- [TASK BRIEF]:
Repeat the material exactly from its first line to the line that includes "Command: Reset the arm". Skip pictures.

- [SUPPLIED DATA]:
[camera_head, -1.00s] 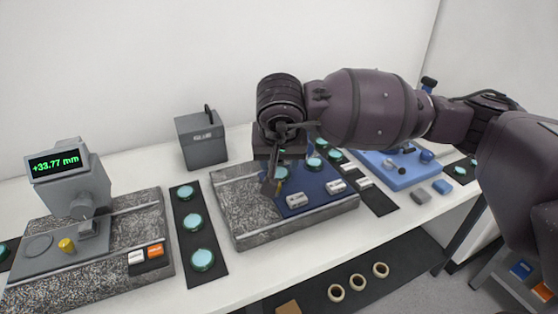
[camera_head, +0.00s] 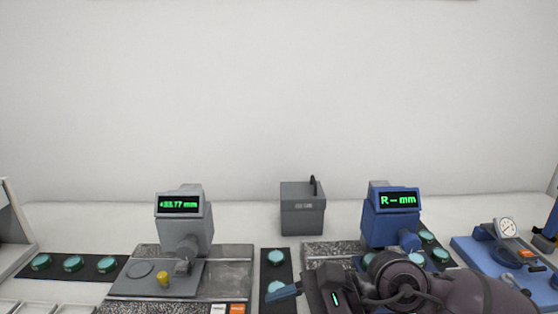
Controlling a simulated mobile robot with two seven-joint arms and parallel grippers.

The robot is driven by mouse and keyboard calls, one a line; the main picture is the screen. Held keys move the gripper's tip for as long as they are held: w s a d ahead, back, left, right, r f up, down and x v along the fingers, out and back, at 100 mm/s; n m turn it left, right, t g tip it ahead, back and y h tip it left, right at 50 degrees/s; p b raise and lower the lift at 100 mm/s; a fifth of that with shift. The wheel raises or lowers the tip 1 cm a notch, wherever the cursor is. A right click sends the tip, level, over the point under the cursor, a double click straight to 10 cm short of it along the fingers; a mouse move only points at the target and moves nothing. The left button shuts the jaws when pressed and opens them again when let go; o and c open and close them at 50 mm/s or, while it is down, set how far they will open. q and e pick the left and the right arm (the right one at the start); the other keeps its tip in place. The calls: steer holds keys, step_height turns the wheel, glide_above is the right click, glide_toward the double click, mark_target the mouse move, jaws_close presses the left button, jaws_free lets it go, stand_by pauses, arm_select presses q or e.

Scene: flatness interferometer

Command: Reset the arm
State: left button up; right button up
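My right arm comes in from the lower right, in front of the blue gauge (camera_head: 390,225), whose display reads "R – mm". The right gripper (camera_head: 290,291) points left, low in the picture, over the dark strip of teal discs. A blue tip shows at its end; I cannot tell whether this is a finger or a held piece, nor whether the fingers are open. The arm hides part of the blue gauge's base and its granite plate (camera_head: 318,249). My left gripper is not in view.
A grey gauge (camera_head: 184,222) reading "+33.77 mm" stands on a granite plate (camera_head: 230,262) with a yellow knob (camera_head: 163,279). A grey box (camera_head: 302,213) stands behind. Dark strips (camera_head: 98,276) hold teal discs. A blue dial stand (camera_head: 505,253) is at right.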

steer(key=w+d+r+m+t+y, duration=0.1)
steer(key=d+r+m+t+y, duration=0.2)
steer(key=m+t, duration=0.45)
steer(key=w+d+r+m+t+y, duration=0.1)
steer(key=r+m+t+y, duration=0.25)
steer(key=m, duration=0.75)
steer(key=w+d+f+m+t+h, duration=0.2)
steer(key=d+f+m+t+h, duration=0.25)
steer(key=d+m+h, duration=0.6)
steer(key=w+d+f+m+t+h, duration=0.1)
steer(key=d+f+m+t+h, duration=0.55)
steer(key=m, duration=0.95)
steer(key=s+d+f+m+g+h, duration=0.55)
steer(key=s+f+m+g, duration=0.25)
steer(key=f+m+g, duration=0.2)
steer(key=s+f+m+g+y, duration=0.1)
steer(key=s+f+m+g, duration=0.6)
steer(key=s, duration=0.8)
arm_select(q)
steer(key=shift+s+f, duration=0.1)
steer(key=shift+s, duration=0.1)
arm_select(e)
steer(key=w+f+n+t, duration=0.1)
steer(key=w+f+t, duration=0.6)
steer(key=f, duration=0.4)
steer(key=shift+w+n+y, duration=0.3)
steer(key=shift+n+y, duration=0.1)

- [SOLUTION FOR THIS EXERCISE]:
[camera_head, -1.00s] 
[camera_head, +0.00s] 
Controlling a simulated mobile robot with two seven-joint arms and parallel grippers.

The robot is driven by mouse and keyboard calls, one a line; the main picture is the screen. Held keys move the gripper's tip for as long as they are held: w s a d ahead, back, left, right, r f up, down and x v along the fingers, out and back, at 100 mm/s; n m turn it left, right, t g tip it ahead, back and y h tip it left, right at 50 degrees/s; p b raise and lower the lift at 100 mm/s; a fifth of that with shift. The wheel raises or lowers the tip 1 cm a notch, wherever the cursor is. A right click sends the tip, level, over the point under the cursor, a double click straight to 10 cm short of it along the fingers; a mouse move only points at the target and moves nothing. The left button shuts the jaws when pressed and opens them again when let go; o and c open and close them at 50 mm/s or, while it is down, set how far they will open. q and e pick the left and the right arm (the right one at the start); the other keeps its tip in place. The calls: steer holds keys, step_height turns the wheel, glide_above is the right click, glide_toward the double click, mark_target the mouse move, jaws_close presses the left button, jaws_free lets it go, stand_by pauses, arm_select presses q or e.

Scene: flatness interferometer

Command: Reset the arm

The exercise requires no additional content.